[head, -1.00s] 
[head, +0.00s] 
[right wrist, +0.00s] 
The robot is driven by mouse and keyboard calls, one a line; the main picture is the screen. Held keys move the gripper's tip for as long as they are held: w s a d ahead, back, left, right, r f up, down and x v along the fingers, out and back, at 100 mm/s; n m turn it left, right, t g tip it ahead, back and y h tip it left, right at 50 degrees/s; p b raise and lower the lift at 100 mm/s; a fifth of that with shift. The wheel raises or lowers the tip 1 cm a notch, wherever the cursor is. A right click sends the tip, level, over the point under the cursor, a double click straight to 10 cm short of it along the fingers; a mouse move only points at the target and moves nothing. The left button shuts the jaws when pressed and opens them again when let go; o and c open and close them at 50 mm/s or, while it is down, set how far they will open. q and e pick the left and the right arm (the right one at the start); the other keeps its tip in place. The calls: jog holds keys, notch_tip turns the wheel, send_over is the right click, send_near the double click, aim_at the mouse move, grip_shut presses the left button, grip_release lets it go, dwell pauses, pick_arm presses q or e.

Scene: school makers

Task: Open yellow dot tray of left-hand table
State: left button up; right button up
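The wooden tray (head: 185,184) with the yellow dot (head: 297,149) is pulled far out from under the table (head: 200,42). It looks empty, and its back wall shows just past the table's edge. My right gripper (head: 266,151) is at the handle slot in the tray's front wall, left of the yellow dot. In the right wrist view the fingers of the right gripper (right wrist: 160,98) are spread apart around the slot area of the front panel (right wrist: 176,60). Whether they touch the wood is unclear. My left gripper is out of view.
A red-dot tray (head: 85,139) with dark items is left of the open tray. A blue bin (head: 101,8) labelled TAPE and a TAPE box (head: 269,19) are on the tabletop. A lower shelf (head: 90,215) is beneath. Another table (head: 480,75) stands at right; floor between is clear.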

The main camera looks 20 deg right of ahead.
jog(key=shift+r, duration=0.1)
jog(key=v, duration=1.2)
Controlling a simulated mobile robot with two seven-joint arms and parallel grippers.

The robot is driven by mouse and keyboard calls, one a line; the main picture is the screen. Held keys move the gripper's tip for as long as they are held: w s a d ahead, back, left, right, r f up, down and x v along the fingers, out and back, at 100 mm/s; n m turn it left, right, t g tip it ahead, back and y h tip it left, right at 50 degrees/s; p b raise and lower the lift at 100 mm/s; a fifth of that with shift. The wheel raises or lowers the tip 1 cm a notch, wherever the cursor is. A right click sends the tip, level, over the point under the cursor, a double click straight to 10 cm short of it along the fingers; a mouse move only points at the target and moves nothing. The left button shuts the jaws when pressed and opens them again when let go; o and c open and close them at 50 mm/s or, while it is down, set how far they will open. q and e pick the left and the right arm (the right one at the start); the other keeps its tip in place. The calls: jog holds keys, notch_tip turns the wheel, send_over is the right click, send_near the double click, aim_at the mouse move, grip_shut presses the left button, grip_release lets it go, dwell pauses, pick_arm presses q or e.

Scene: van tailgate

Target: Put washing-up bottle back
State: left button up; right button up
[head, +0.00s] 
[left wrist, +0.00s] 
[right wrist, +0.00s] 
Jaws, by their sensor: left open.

────────────────

WORK TO BE COMPLETED:
Exactly reproduce the lines that run from the line with "[left wrist, +0.00s]" through the last line of the records, inclusive.

EXERCISE RESULT:
[left wrist, +0.00s] 
[right wrist, +0.00s] 
Jaws, by their sensor: left open.

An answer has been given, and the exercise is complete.